UTJ's Gafni slams Ben-Gvir, says Temple Mount visit was 'a violation of Jewish law'

Ben-Gvir responded to Gafni's accusations by saying that he should find it "inappropriate to preach morals."

 LEFT: UTJ MK Moshe Gafni, RIGHT: Otzma Yehudit leader MK Itamar Ben Gvir (photo credit: MIRIAM ALSTER/FLASH90, YONATAN SINDEL/FLASH90)
LEFT: UTJ MK Moshe Gafni, RIGHT: Otzma Yehudit leader MK Itamar Ben Gvir
(photo credit: MIRIAM ALSTER/FLASH90, YONATAN SINDEL/FLASH90)

National Security Minister MK Itamar Ben-Gvir violated Jewish law by visiting the Temple Mount, United Torah Judaism MK Moshe Gafni said on Wednesday morning, adding that his actions "only cause damage and have no benefit."

"My position is that it is prohibited by halacha [Jewish law] to visit the Temple Mount, and I said this to minister Itamar Ben-Gvir, in the past and today. I think it is not okay. Ascent to the holy of holies is prohibited. That is why the chief rabbis over the generations prohibited this, and said that the punishment was  'kareth' [extirpation or the act of being expelled]," Gafni said at the start of a Knesset Finance Committee meeting.

"In addition to the halachic position, it does not gain anything and is just a provocation in front of the whole world. The fact that one does not ascend [to the site] does not mean that it is not his – on the contrary, it means he respects it as the holy of holies. There is no difference here between the religious-Zionist and haredi positions – the vast majority say that it is prohibited," Gafni added.

Gafni later made similar comments on Twitter.

The prohibition that Gafni referred to is based on the fact that all Jews today are considered halachically impure and are therefore not allowed to visit the holy site. Since 1967, some religious-Zionist rabbis have that there are some places at the site that are not considered as holy, and therefore if one goes to a ritual bath prior to the visit, he or she may follow a specific trail close to the perimeter of the compound.

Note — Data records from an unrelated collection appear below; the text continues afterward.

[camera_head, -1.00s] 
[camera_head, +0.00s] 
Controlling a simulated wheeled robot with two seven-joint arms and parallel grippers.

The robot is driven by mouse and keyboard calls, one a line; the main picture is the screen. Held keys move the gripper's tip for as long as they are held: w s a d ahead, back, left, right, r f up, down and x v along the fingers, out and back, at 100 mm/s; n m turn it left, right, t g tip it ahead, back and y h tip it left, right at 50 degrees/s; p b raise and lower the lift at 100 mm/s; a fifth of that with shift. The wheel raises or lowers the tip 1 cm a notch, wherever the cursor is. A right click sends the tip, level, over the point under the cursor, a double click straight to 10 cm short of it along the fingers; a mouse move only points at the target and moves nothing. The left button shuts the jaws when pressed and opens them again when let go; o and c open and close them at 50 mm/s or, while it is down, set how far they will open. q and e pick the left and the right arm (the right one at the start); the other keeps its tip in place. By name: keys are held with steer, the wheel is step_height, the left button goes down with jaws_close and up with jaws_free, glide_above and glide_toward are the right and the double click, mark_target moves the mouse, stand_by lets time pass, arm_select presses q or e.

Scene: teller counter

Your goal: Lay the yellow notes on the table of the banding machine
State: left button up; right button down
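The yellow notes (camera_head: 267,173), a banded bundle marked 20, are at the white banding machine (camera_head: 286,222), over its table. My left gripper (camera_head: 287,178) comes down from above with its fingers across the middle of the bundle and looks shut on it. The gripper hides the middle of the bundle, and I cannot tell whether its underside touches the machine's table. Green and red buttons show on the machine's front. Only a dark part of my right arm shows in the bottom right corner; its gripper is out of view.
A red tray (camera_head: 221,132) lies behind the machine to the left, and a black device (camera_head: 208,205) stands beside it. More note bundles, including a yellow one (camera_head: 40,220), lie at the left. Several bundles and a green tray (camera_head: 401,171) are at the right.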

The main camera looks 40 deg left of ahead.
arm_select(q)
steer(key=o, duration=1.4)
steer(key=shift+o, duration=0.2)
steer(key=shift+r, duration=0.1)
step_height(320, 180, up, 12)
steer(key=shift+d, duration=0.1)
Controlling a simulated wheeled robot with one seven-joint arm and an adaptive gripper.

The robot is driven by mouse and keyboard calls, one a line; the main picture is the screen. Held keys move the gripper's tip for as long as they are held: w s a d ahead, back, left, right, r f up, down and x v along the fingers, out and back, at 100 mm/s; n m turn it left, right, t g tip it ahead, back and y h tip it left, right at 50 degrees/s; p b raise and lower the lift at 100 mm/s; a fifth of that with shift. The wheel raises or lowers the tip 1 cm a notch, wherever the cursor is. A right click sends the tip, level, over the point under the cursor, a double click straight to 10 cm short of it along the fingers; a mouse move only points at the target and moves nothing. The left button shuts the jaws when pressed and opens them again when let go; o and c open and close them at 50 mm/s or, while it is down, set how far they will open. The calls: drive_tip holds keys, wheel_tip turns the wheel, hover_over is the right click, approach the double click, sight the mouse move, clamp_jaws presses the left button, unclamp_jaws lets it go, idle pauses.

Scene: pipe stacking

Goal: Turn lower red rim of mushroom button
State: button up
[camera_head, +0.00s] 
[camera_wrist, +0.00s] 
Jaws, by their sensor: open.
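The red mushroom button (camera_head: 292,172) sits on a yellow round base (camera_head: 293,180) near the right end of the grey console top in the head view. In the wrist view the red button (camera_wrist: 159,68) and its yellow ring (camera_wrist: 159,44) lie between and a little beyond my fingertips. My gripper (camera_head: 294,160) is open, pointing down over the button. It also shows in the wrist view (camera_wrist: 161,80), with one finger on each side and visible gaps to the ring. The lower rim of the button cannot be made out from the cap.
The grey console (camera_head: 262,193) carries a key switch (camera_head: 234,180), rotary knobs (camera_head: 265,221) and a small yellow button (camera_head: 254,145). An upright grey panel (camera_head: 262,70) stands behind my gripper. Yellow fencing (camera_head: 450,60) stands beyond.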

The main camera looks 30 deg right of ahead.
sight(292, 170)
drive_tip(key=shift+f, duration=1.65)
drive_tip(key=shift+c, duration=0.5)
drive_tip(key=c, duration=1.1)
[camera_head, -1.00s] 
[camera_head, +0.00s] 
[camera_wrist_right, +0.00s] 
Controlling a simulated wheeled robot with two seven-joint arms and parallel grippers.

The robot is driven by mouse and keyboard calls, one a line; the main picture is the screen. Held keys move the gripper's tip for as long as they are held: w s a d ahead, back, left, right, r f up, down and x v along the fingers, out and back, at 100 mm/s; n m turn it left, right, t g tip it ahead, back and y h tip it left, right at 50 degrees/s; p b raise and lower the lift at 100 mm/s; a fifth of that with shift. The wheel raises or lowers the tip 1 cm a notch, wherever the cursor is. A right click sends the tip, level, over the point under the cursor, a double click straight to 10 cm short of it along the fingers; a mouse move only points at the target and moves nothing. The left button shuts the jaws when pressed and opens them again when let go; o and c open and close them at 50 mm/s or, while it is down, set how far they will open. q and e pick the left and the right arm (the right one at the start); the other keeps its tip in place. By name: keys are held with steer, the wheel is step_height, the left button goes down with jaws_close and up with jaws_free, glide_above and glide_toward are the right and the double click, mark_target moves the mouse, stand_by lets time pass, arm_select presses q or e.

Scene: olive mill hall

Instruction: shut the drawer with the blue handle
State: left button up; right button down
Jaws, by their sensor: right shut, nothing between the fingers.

 National Security Minister Itamar Ben-Gvir on Temple Mount on Tuesday, January 3, 2023 (credit: PUBLIC SECURITY MINISTRY) National Security Minister Itamar Ben-Gvir on Temple Mount on Tuesday, January 3, 2023 (credit: PUBLIC SECURITY MINISTRY)

Ben-Gvir responded to Gafni's tweet, saying: "Rabbi Gafni, I greatly respect you but believe that a party that does not want to be part of the government so as not to take responsibility over the country, should [find it] inappropriate to preach morals.

"The Temple Mount is not just a religious matter (and our rabbis say that it is a commandment to go up!), it is a symbol of sovereignty and governance, and the enemy is testing us according to our actions there. On my watch, Israel will not surrender to Hamas."

Leading haredi daily newspaper Yated Ne'eman, which is associated with Gafni's "Degel Hatorah" faction within UTJ, slammed Ben-Gvir on its front page, calling his visit an "unnecessary and dangerous provocation."

In response, MK Almog Cohen from Ben-Gvir's Otzma Yehudit party wrote on Twitter that the newspaper was "not loyal to the state of Israel."

Ben-Gvir's visit to the site on Tuesday drew criticism from a number of Arab and Western countries alike, including the US and France. The site, according to an agreement between Israel and Jordan after the Six-Day War in 1967, is considered a site of prayer for Muslims and a heritage (not religious) site for Jews. The site is controlled by a Jordanian religious endowment called the "Jerusalem Islamic Waqf," and Jews are not allowed to pray there.

The site is also considered a national and cultural symbol for the Palestinians.

Ben-Gvir seems adamant about continuing the visits to the site and eventually changing the status quo to enable all religions to pray there. This could have security and diplomatic consequences and may therefore lead to a clash between the national security minister and Prime Minister Benjamin Netanyahu.